SUPPLEMENTARY INFORMATION:
Section 4007 of title IV of the Employee Retirement Income Security Act of 1974 (ERISA) requires pension plans covered under title IV pension insurance programs to pay premiums to PBGC. All plans covered by title IV pay a flat-rate per-participant premium. An underfunded single-employer plan also pays a variable-rate premium based on the value of the plan's unfunded vested benefits.
Pursuant to section 4007, PBGC has issued its regulation on Payment of Premiums (29 CFR part 4007). Under § 4007.3 of the premium payment regulation, the plan administrator of each pension plan covered by title IV of ERISA is required to file a premium payment and information prescribed by PBGC for each premium payment year. Premium information is filed electronically using “My Plan Administration Account” (“My PAA”) through PBGC's website. Under § 4007.10 of the premium payment regulation, plan administrators are required to retain records about premiums and information submitted in premium filings.
Premium filings report (i) the flat-rate premium and related data (all plans), (ii) the variable-rate premium and related data (single-employer plans), and (iii) additional data such as identifying information and miscellaneous plan-related or filing-related data (all plans). PBGC needs this information to identify the plans for which premiums are paid, to verify whether the amounts paid are correct, to help PBGC determine the magnitude of its exposure in the event of plan termination, to help track the creation of new plans and transfer of participants and assets and liabilities among plans, and to keep PBGC's insured-plan inventory up to date. That information and the retained records are also needed for audit purposes.
PBGC is modifying the 2020 filing and instructions to require that plans offering a lump sum window []
separately report the number of participants in pay status who were offered and elected a lump sum in addition to the related current requirement with respect to participants not in pay status. This change reflects recent guidance issued by the Internal Revenue Service.[]
In addition, PBGC is changing the reporting period for risk transfer activity (lump sum windows and annuity purchases). Rather than the period falling between 60 days before the prior filing and 60 days before the current filing, the reporting period will be the prior premium payment year.
PBGC also is modifying the filing instructions for a plan that reports that a premium filing will be the last for the plan and checks the “cessation of covered status” box as the reason. Currently, such a plan must provide an explanation as to why they believe coverage has ceased and then PBGC typically contacts the plan to verify that coverage has ceased. PBGC is adding to the instructions that a plan that claims cessation of coverage status should complete a coverage determination request.

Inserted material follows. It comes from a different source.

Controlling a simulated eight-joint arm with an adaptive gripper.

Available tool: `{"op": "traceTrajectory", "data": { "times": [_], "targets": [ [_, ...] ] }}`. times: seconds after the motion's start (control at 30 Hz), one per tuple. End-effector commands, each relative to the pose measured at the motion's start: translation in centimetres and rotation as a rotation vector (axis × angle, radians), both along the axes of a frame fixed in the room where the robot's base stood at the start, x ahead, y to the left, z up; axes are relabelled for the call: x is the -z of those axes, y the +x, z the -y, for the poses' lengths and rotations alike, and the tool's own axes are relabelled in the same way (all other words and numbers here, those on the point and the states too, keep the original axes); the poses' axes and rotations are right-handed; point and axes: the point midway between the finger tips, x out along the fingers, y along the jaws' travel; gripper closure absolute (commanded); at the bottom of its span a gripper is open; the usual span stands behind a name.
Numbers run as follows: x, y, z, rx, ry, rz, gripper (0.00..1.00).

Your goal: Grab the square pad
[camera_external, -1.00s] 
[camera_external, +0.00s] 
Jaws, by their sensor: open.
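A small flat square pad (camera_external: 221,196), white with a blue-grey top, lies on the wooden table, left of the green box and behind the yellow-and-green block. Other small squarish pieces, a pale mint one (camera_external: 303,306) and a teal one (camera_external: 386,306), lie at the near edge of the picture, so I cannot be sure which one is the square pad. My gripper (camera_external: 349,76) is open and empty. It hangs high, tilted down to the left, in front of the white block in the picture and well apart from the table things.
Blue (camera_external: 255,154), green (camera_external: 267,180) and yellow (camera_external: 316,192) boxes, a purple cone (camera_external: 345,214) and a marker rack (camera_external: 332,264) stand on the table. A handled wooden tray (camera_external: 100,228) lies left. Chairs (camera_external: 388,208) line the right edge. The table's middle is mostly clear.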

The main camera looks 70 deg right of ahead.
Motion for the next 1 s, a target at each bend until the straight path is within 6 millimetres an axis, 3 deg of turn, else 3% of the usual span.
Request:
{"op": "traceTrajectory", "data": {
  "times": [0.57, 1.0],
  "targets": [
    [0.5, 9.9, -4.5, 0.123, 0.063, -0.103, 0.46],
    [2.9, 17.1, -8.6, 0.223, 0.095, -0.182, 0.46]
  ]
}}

PBGC also is updating the premium rates and making conforming, clarifying, and editorial changes to the premium filing instructions.
On August 1, 2019, PBGC published in the
Federal Register
(at 84 FR 37694) a notice informing the public of its intent to request OMB approval for the revised information collection. PBGC did not receive any comments.
The collection of information has been approved through June 30, 2021, by OMB under control number 1212-0009. PBGC is requesting that OMB approve the revised collection of information for three years. An agency may not conduct or sponsor, and a person is not required to respond to, a collection of information unless it displays a currently valid OMB control number.
PBGC estimates that it will receive 31,245 premium filings per year from 31,245 plan administrators under this collection of information. PBGC further estimates that the annual burden of this collection of information is 13,540 hours and $21,621,540.
Issued in Washington, DC.
Hilary Duke,
Assistant General Counsel for Regulatory Affairs, Pension Benefit Guaranty Corporation.